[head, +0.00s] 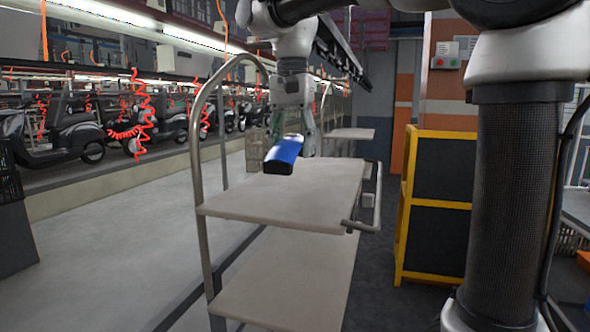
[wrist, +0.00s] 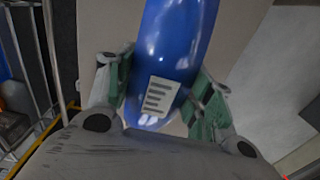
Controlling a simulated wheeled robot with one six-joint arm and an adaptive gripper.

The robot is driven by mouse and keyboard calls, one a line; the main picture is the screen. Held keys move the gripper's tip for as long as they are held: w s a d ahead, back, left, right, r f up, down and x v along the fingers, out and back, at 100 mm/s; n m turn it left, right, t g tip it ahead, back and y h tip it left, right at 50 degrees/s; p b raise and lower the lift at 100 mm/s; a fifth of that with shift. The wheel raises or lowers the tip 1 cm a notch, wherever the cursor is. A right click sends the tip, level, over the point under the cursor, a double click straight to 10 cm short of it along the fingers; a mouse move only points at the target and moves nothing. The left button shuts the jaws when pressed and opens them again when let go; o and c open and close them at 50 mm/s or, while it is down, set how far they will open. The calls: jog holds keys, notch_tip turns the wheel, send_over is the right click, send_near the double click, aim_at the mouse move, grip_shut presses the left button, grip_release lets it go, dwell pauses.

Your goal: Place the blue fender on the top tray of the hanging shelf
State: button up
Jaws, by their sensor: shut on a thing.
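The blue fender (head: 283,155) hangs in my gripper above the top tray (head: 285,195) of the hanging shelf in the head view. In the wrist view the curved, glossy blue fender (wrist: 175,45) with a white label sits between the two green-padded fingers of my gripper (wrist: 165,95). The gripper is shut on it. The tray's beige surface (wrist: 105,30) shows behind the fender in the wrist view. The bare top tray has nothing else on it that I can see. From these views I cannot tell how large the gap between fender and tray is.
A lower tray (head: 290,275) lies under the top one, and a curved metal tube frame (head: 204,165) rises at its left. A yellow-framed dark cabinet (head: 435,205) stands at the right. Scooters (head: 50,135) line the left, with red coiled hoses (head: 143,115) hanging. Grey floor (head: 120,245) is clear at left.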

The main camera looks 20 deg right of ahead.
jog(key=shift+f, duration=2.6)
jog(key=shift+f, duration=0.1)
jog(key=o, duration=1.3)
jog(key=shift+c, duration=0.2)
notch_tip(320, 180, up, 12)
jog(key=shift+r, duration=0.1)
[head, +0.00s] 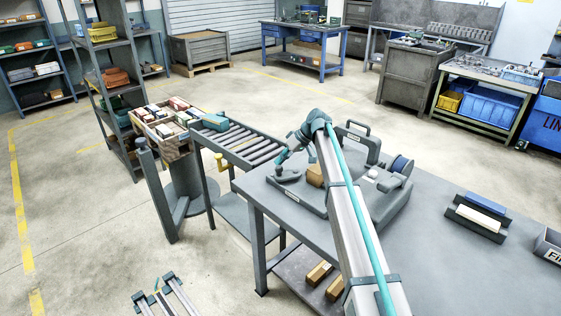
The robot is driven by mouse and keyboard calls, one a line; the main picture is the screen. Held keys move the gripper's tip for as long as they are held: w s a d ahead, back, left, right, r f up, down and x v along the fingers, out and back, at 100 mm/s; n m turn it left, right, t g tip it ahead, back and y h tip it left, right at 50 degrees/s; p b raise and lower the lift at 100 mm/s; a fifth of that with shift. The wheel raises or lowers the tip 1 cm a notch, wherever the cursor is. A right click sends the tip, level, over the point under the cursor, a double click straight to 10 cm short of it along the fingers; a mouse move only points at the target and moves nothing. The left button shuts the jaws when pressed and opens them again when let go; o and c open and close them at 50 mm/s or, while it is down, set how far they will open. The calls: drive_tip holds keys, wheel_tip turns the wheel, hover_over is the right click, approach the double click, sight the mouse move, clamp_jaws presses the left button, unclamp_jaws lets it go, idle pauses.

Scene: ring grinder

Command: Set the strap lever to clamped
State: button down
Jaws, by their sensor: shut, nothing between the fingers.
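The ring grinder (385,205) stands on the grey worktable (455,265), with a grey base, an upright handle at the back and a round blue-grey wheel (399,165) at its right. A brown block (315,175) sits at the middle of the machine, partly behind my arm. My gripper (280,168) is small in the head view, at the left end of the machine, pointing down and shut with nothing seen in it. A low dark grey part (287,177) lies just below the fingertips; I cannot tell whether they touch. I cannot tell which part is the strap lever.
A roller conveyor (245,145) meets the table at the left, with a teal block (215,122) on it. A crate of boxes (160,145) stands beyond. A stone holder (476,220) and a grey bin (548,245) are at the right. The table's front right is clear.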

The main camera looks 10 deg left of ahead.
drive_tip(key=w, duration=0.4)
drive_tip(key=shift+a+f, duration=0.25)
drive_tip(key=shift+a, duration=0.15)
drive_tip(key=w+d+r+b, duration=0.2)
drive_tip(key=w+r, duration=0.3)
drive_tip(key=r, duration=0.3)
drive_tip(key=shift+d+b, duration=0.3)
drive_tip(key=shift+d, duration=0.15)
_ _ _
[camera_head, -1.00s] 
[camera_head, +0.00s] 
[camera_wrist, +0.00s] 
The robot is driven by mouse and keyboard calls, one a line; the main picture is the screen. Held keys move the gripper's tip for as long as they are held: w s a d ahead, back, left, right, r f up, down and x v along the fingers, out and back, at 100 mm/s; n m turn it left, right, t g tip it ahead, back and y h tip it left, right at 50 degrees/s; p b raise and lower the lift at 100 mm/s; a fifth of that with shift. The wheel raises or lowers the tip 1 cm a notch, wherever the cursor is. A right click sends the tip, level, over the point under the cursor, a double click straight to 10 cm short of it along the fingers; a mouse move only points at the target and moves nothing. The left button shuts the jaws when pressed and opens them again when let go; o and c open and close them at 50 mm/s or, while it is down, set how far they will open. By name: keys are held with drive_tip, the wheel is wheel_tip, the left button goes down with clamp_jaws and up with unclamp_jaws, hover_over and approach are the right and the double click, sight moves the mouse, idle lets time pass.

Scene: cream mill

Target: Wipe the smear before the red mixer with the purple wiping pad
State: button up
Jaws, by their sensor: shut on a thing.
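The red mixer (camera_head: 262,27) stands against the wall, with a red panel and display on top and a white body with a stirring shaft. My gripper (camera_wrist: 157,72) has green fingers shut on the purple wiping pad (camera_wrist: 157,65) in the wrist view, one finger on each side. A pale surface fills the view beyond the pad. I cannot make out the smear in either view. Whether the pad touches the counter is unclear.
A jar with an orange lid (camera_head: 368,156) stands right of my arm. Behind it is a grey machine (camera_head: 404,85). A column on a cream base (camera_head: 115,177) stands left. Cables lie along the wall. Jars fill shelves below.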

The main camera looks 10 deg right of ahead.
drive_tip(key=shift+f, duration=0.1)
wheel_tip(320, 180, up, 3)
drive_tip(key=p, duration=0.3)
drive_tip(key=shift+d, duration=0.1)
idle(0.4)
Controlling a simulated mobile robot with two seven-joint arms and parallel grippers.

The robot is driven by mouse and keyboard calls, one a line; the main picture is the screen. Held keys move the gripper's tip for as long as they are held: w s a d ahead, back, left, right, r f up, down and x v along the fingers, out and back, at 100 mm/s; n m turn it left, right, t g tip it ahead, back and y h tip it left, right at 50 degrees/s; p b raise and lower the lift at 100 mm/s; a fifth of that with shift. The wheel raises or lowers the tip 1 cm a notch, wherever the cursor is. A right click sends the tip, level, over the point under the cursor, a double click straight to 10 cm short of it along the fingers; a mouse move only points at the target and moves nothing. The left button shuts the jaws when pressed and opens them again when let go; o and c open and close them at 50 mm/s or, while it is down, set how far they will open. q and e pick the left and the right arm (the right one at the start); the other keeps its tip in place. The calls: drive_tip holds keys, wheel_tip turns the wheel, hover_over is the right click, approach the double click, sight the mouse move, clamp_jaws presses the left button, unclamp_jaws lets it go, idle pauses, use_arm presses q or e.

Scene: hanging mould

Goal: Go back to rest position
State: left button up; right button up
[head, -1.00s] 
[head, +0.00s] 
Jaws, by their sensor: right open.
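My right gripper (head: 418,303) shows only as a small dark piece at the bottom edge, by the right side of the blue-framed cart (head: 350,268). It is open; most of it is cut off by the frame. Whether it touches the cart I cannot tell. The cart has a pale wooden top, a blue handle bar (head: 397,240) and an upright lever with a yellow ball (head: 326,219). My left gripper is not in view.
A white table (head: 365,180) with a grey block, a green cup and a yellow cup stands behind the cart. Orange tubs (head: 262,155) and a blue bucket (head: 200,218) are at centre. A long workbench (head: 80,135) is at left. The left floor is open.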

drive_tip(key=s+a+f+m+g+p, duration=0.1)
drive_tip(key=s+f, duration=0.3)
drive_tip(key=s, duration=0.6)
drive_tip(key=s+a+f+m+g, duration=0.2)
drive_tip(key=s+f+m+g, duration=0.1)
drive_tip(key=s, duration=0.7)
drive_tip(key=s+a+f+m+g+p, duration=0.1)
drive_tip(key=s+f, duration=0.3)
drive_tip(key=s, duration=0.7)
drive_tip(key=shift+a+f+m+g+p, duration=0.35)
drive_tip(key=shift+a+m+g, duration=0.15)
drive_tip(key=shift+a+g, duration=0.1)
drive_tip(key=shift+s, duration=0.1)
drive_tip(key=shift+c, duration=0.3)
_ _ _
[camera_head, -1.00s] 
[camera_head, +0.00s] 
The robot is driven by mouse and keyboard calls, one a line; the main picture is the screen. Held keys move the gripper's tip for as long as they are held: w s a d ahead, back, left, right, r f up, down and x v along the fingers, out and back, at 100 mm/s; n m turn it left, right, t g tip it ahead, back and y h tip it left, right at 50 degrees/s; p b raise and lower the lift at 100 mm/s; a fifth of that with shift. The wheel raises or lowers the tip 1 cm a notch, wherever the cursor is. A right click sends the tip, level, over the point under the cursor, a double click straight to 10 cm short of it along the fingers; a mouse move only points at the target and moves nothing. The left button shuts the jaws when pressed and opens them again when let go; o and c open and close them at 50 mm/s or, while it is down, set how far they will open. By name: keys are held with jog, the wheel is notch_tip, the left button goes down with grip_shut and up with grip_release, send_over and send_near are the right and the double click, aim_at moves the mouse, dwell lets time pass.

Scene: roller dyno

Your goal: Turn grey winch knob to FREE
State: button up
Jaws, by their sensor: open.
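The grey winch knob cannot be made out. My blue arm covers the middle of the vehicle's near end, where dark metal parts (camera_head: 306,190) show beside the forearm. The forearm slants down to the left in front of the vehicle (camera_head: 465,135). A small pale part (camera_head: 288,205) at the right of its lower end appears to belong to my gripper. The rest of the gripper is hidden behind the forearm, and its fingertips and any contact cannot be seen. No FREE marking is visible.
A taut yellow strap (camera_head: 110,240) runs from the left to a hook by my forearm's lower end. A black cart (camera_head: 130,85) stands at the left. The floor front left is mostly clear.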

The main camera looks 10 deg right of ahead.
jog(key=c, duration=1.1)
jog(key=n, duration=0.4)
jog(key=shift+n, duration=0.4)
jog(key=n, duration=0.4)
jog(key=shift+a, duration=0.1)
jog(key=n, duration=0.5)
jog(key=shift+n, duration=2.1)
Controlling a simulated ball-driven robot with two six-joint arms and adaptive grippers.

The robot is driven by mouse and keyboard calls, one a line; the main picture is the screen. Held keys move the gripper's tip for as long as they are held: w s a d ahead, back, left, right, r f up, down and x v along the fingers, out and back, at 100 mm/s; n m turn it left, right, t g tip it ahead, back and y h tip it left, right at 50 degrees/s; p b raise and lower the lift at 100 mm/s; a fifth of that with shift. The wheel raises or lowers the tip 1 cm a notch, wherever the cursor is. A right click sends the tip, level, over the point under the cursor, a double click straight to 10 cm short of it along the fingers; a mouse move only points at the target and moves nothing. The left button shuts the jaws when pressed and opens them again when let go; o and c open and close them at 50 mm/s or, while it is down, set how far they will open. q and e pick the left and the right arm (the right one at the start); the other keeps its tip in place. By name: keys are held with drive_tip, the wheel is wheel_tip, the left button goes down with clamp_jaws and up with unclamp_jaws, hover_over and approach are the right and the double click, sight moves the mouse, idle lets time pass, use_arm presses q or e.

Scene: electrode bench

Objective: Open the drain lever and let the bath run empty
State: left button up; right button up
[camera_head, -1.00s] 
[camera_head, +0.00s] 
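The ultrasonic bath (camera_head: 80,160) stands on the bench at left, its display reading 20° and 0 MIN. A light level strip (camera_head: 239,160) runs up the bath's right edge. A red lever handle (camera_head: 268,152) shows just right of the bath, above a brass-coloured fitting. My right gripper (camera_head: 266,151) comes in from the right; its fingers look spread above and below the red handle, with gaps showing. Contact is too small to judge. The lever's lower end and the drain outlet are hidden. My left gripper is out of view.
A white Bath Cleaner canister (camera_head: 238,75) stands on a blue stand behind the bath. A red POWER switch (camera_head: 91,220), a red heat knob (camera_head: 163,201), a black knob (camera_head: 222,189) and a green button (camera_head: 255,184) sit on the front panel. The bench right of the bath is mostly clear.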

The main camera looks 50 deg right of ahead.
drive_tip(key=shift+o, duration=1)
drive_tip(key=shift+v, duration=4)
_ _ _
Using the records above, copy each line that contains "adaptive".

RESPONSE TO THIS TASK:
Controlling a simulated wheeled robot with one six-joint arm and an adaptive gripper.
Controlling a simulated ball-driven robot with two six-joint arms and adaptive grippers.

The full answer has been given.